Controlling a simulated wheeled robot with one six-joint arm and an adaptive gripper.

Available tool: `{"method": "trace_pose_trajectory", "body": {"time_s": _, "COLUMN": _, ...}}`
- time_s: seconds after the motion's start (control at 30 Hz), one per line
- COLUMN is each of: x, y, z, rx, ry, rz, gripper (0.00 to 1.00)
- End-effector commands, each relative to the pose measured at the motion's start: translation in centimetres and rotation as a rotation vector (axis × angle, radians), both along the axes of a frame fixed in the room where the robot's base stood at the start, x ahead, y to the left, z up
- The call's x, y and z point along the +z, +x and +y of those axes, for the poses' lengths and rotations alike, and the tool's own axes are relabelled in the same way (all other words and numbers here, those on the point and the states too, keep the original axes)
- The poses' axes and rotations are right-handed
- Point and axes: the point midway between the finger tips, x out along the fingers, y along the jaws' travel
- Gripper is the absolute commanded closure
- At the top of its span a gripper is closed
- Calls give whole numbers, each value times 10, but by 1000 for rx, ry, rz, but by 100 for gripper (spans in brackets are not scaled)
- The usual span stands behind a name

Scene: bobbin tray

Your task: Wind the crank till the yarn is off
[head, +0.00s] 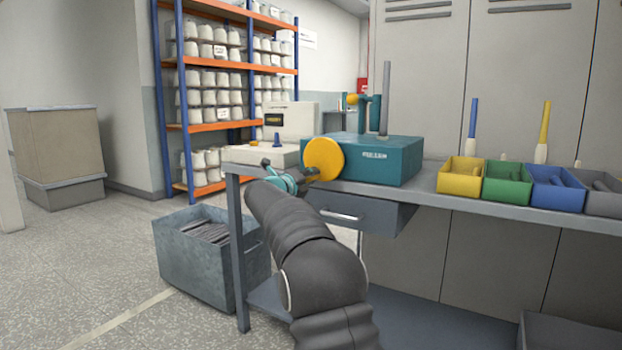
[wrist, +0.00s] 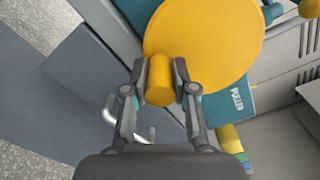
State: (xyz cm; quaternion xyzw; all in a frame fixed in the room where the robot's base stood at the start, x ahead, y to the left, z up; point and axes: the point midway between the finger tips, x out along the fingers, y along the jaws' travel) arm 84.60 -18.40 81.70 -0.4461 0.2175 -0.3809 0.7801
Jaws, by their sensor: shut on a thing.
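The crank is a yellow disc (head: 325,158) on the front left of a teal machine box (head: 385,160). In the wrist view the disc (wrist: 205,40) fills the top, with a yellow knob handle (wrist: 160,90) standing out from it. My gripper (wrist: 165,85) is shut on this knob, one finger on each side. In the head view my gripper (head: 301,176) is at the lower left of the disc, and the knob is hidden there. A tall grey rod (head: 386,100) stands upright on the box. I cannot make out any yarn on it.
A grey bench (head: 420,193) carries the machine and yellow (head: 459,185), green (head: 505,188), blue (head: 556,194) and grey (head: 597,200) bins to the right. A white scale-like device (head: 290,122) stands behind. A metal crate (head: 195,265) sits on the floor at left.

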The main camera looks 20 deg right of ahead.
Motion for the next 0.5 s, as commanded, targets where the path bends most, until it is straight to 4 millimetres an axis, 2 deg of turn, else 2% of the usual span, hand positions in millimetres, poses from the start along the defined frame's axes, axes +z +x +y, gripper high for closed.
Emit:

************

Every line is to be duplicated exactly, though pictures stay out.

- **Reply to the exercise**
Controlling a simulated wheeled robot with one six-joint arm and an adaptive gripper.

Available tool: `{"method": "trace_pose_trajectory", "body": {"time_s": _, "COLUMN": _, ...}}`
- time_s: seconds after the motion's start (control at 30 Hz), one per line
- COLUMN is each of: x, y, z, rx, ry, rz, gripper (0.00 to 1.00)
- End-effector commands, each relative to the pose measured at the motion's start: translation in centimetres and rotation as a rotation vector (axis × angle, radians), both along the axes of a frame fixed in the room where the robot's base stood at the start, x ahead, y to the left, z up
- The call's x, y and z point along the +z, +x and +y of those axes, for the poses' lengths and rotations alike, and the tool's own axes are relabelled in the same way (all other words and numbers here, those on the point and the states too, keep the original axes)
- The poses' axes and rotations are right-handed
- Point and axes: the point midway between the finger tips, x out along the fingers, y along the jaws' travel
- Gripper is the absolute commanded closure
- At the top of its span a gripper is closed
- Calls give whole numbers, each value times 10, but by 1000 for rx, ry, rz, but by 100 for gripper (spans in brackets are not scaled)
- The usual span stands behind a name

Scene: bobbin tray

Your task: Wind the crank till the yarn is off
[head, +0.00s] 
[wrist, +0.00s] 
State: (xyz cm; quaternion xyzw; all in a frame fixed in the room where the robot's base stood at the start, x ahead, y to the left, z up; point and axes: the point midway between the finger tips, x out along the fingers, y along the jaws' travel) arm 84.60 -18.40 81.70 -0.4461 0.2175 -0.3809 0.7801
Jaws, by their sensor: shut on a thing.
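The crank is a yellow disc (head: 325,158) on the front left of a teal machine box (head: 385,160). In the wrist view the disc (wrist: 205,40) fills the top, with a yellow knob handle (wrist: 160,90) standing out from it. My gripper (wrist: 165,85) is shut on this knob, one finger on each side. In the head view my gripper (head: 301,176) is at the lower left of the disc, and the knob is hidden there. A tall grey rod (head: 386,100) stands upright on the box. I cannot make out any yarn on it.
A grey bench (head: 420,193) carries the machine and yellow (head: 459,185), green (head: 505,188), blue (head: 556,194) and grey (head: 597,200) bins to the right. A white scale-like device (head: 290,122) stands behind. A metal crate (head: 195,265) sits on the floor at left.

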The main camera looks 20 deg right of ahead.
Motion for the next 0.5 s, as commanded, targets where the path bends most, until it is straight to 4 millimetres an axis, 2 deg of turn, else 2% of the usual span, hand positions in millimetres, poses from the start along the defined frame's axes, axes +z +x +y, gripper high for closed.
Emit:

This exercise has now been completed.